Yes, but He won’t use everyone in the same way. Sometimes our sin prevents God from using us at all. It’s not that God doesn’t want to use us, but sin in our lives (and immaturity) creates cracks in the foundation of our life. If God were to put the heavy weight of responsibility that comes with being used by God in powerful ways on a foundation that has huge cracks in it, the foundation would crumble. It’s God’s love for us and grace toward us that keeps Him from using us when we are steeped in sin. He doesn’t want us to be crushed under the weight of it.

The other thing that happens when we are used by God in powerful ways is that the enemy often launches counter-attacks against us.
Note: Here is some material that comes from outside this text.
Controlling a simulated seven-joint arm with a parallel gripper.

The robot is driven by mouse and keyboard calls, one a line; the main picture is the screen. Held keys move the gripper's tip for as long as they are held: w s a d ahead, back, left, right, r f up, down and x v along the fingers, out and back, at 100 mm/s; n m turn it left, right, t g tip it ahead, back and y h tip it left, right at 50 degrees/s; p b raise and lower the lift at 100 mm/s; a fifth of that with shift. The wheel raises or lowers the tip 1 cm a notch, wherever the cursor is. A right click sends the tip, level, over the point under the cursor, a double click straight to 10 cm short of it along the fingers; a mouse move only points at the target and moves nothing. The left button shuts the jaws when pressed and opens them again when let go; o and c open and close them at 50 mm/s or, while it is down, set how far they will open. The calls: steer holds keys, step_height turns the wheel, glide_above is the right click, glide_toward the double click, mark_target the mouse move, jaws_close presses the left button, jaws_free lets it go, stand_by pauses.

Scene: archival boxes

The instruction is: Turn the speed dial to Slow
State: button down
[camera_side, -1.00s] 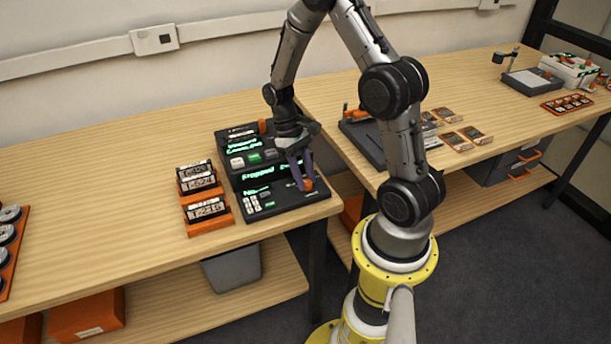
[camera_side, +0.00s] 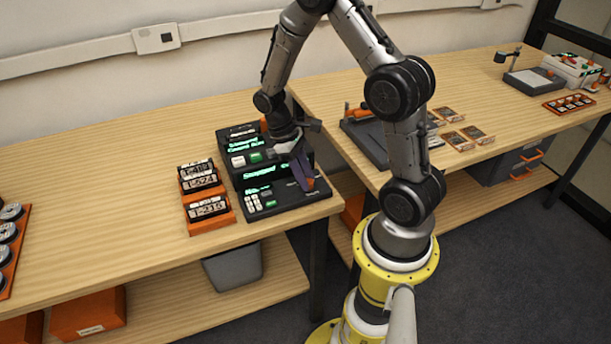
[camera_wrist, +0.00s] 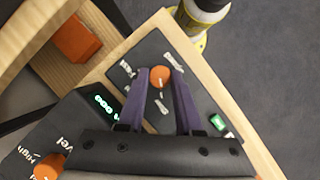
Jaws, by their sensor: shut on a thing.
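The speed dial is an orange knob (camera_wrist: 160,76) on the dark front panel of the machine, with white labels around it that are too small to read. In the side view the knob (camera_side: 309,184) is partly covered by my fingers. My gripper (camera_wrist: 160,86) is shut on the knob, one purple finger on each side. In the side view my gripper (camera_side: 302,176) reaches down to the machine's front right. The machine (camera_side: 277,209) is black with green lit displays and several keys. A second orange knob (camera_wrist: 48,167) shows at lower left in the wrist view.
Orange trays (camera_side: 212,223) with labelled cartridges stand left of the machine. A second dark device (camera_side: 368,139) and several small cards lie to the right. The table's front edge is close to the machine. The wood left of the trays is mostly clear.

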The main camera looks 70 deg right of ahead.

If we have secured our life by allowing ourselves to be continually purified, we can withstand the attack. But if our life is Swiss cheese, full of holes created by impurity, sin, selfishness and rebellion, then the counter-attack is extremely damaging. We don’t have the spiritual fortifications to withstand it. God would rather not put us in that situation. He’s not punishing us for our sin by not using us; He is protecting us. This is what a loving Father does.

If we want to be used by God in the Kingdom, we don’t have to be perfect. But in order for us to be used by God in increasing measure, we must be purified in increasing measure. We must be willing to have the refining fire of the Holy Spirit expose our sin and partner with us to remove it from our lives. Justifying our sin is no longer an option.